The Lenten liturgy mirrors the plainer, humbler lives of penitent Christians through the simple adornment of the space, restrained use of the organ, and abandonment of more extravagant musical works. And yet, the season offers some of the most sublime church music in the repertoire. Witness the setting of Psalm 51 by Allegri, handed down to us in a version containing the famous top Cs of a lone treble, the evoked emotions of which are surely intensified in the atmosphere of a live broadcast. The beautifully simple Preces and Responses by Byrd, and Weelkes’s Short Service, are both products of Cranmer’s stipulation that the texts should be 'understanded of the people'. By contrast, Byrd’s astonishing anthem in Latin, Ne irascaris, Domine, paints a picture of the Catholic composer lamenting his own exile. The readings from the Book of Isaiah and the Gospel of Luke speak of vanity, social injustice, the exploitation of the powerless, and the squandering of precious resources. These themes resonate powerfully today.
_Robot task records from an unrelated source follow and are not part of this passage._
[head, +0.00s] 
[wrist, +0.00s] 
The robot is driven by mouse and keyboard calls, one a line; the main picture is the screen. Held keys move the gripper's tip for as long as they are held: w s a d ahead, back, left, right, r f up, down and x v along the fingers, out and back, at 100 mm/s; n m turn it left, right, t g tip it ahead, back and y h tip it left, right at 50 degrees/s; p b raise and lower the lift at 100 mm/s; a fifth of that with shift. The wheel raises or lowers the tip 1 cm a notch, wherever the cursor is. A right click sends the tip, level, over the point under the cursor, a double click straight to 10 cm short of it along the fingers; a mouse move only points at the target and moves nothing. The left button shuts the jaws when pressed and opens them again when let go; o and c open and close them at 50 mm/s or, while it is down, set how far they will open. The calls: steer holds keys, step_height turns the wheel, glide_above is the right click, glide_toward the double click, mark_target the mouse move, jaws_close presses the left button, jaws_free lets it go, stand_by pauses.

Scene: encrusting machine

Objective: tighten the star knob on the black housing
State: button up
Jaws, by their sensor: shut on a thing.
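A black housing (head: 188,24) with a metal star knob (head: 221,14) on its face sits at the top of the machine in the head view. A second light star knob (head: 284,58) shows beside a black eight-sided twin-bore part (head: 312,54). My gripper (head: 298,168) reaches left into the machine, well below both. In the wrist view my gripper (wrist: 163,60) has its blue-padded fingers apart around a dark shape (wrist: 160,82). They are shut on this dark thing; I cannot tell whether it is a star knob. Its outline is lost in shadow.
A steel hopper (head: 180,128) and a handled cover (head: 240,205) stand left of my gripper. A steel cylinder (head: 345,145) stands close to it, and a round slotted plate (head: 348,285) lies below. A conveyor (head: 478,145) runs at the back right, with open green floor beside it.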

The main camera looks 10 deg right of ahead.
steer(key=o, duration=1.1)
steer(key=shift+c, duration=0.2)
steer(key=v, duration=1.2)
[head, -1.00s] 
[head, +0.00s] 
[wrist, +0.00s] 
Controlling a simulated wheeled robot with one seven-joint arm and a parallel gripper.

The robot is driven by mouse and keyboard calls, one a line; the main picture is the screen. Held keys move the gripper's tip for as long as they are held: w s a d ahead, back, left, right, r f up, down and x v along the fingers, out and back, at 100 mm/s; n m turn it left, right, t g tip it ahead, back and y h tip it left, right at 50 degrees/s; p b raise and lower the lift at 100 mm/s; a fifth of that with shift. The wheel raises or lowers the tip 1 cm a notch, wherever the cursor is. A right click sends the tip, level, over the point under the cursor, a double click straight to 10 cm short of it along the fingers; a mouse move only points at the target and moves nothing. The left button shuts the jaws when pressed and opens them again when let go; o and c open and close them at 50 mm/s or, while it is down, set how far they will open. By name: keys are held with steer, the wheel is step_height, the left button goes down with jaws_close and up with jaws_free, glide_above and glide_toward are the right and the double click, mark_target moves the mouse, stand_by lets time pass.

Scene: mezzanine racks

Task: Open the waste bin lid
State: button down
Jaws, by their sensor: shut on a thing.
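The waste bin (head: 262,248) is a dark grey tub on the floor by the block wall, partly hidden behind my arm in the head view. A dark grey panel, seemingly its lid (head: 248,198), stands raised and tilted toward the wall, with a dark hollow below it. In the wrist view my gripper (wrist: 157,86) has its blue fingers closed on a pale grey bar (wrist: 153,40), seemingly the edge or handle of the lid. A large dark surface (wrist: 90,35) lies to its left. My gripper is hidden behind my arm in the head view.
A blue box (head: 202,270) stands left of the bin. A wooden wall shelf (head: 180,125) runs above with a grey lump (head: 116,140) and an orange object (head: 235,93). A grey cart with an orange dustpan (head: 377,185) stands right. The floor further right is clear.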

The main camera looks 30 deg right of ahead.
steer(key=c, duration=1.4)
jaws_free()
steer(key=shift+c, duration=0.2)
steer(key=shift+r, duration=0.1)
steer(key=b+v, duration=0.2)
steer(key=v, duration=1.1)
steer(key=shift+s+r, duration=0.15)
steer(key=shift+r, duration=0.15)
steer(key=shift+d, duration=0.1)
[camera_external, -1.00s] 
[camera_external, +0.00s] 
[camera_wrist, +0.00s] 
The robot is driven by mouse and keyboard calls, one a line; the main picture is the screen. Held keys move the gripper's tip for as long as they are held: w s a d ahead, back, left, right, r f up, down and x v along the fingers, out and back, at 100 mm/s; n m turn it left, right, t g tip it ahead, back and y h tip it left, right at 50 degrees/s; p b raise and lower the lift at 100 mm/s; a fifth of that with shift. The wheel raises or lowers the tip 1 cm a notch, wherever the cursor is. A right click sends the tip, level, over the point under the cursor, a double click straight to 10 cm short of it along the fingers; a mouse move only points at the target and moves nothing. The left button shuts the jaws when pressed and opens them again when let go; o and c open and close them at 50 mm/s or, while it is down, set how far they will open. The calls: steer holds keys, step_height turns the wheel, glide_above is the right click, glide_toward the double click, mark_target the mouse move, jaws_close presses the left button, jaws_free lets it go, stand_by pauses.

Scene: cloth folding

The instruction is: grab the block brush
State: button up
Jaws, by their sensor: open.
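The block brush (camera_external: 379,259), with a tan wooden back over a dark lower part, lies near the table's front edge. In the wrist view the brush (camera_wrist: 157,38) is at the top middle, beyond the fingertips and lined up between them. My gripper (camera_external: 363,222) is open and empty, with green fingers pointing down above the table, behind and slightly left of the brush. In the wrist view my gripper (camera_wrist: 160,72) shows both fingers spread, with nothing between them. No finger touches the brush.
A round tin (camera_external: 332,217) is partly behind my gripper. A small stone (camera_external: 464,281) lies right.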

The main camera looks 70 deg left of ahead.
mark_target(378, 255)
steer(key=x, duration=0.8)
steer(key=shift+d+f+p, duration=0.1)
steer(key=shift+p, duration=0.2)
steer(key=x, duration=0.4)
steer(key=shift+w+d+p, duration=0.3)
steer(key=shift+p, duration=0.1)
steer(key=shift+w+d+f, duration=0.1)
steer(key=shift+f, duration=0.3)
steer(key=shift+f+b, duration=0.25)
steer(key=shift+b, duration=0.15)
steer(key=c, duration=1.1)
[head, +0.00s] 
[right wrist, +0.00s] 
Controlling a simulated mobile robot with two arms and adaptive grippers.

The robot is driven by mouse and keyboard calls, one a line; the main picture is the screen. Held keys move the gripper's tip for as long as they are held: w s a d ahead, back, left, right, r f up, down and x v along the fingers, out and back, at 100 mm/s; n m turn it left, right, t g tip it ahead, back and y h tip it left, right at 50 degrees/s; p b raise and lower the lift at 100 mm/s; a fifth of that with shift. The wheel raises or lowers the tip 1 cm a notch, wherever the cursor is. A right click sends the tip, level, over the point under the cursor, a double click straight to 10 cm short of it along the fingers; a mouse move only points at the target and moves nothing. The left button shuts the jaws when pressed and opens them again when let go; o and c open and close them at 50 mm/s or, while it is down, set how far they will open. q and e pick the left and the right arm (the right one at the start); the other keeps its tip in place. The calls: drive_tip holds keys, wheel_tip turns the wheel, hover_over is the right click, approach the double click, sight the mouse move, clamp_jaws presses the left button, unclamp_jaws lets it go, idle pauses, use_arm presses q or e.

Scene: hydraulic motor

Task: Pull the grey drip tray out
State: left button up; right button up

This rather sombre dimension should not obscure Lent’s renewing purpose, however. Liturgical customs such as the absence of flowers, the veiling of bejewelled crosses, the shutting of triptychs and the wearing of linen vestments do not seek to condemn; rather, they provide the backdrop to a life in which Christians may see more clearly the love of Christ, acknowledge their own shortcomings, and grow in self-awareness. In both the first lesson (in which Isaiah condemns the waywardness of Judah and Jerusalem) and in the second lesson (the Parable of the Prodigal Son), the underlying message is that of redemption. As the Advent candle in a dark Cambridge winter anticipates the birth of Christ, so too does the season of Lent, with etymological roots in the Old English word for ‘springtime’, fill Christians with hope in the knowledge of Christ’s resurrection. Ash Wednesday marks the beginning of this journey of renewal, urged on by the Collect’s petition for perfect remission and forgiveness.